The pedagogic habit dies very hard. In recent months I’ve been hanging out quite a bit at math.stackexchange.com, and answering logicky questions when the mood has taken me (which seems to have been quite often …). You can find over 250 (oops!) of my answers here. But a lot of them are really concerned with baby logic and/or clearing up horrible confusions and won’t be of any interest at all to readers of Logic Matters.
However, a few questions on math.stackexchange have raised more interesting issues, and I’m going to start occasionally posting about some of them here. For example, recently someone posed a question which came to this:
Can we do without equality in first order logic, and get something equally expressive using a language with the semantics for quantifiers tweaked so that different variables get assigned different values?
Unbeknownst to the questioner, who conjectured (on the basis of some examples) that the answer is ‘yes’, the proposal here in fact goes back to Wittgenstein’s Tractatus 5.53, where he writes, ‘Identity of the object I express by identity of the sign and not by means of a sign of identity. Difference of the objects by difference of the signs.’ OK: can this proposal, not really developed out by Wittgenstein, be made to work?
The answer is it that it can, as I recalled was shown by Hintikka in 1956 (‘Identity, Variables, and Impredicative Definitions’, Journal of Symbolic Logic). Hintikka distinguishes the usual ‘inclusive’ reading of the variables (i.e. we are allowed to assign the same object to distinct variables) from the ‘exclusive’ reading, and then proves the key theorem (summarized on his p. 235):
[E]verything expressible in terms of the inclusive quantifiers and identity may also be expressed by means of the weakly exclusive quantifiers without using a special symbol for identity.
So the questioner’s conjecture is right. This result is nice and probably deserves to be better known, but what was new to me — googling around as you then do — is that Hintikka’s result has of late been revisited (in the context of the seemingly never-ending project of interpreting the Tractatus, of course). See for example. Kai F. Wehmeier’s interesting ‘How to Live without Identity – And Why’, Australasian Journal of Philosophy, 2012, downloadable here.
2 thoughts on “Revisiting an old result of Hintikka’s”
Thanks for the mention, Peter. Maybe some readers of your blog would also be interested in the more exegetical paper “Tractarian First-Order Logic: Identity and the N-Operator”, co-authored with Brian Rogers, Review of Symbolic Logic 2012 (also available through my academia.edu page or my home page). While the thrust of “How to Live” is systematic rather than exegetical, the RSL paper engages in a detailed (and charitable) reconstruction of some of Wittgenstein’s logical proposals.

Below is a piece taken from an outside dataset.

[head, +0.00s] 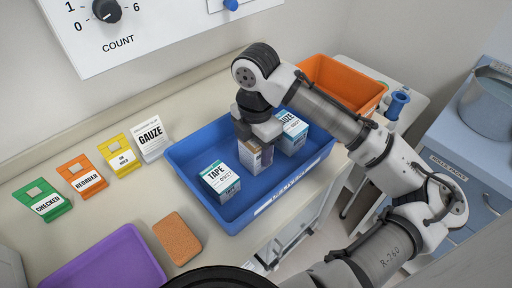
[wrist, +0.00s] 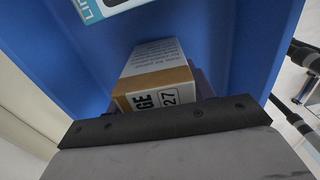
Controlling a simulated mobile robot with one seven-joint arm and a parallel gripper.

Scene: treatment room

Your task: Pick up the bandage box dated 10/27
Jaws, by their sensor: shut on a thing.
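A box with a tan edge and white sides (head: 250,159) is in the blue bin (head: 178,155), between the other boxes. My gripper (head: 259,134) comes down over it from above and is shut on it. In the wrist view the box (wrist: 155,74) sits against the dark finger edge. Its label shows "GE" and "27"; the rest of the label is hidden by the finger. I cannot tell whether the box touches the bin floor.
A tape box (head: 220,181) marked 05/27 stands left in the bin, and a gauze box (head: 292,133) stands right. An orange bin (head: 343,80) is behind my arm. A purple tray (head: 105,258), a brown sponge-like block (head: 177,237) and several label cards line the counter.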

If you haven’t come across it, C. J. F Williams’s book “What is Identity?”, published in 1989, might be of interest. It covers some of the same ground – including Hintikka’s exclusive reading of variables – and much of related interest besides. If I remember correctly, Williams argues that the concept of identity is better expressed by an operator like “Ref” in Quine’s paper “Variables Explained Away”, which turns a two-place predicate into a one-place predicate, than by a two place predicate “is identical with”. That’s an oversimplification of his views, of course, since while Quine is interested primarily in first-order languages, whereas Williams is also interested in higher-order analogues of identity. Written with Williams’ usual lucidity, it is stimulating even when it provokes disagreement.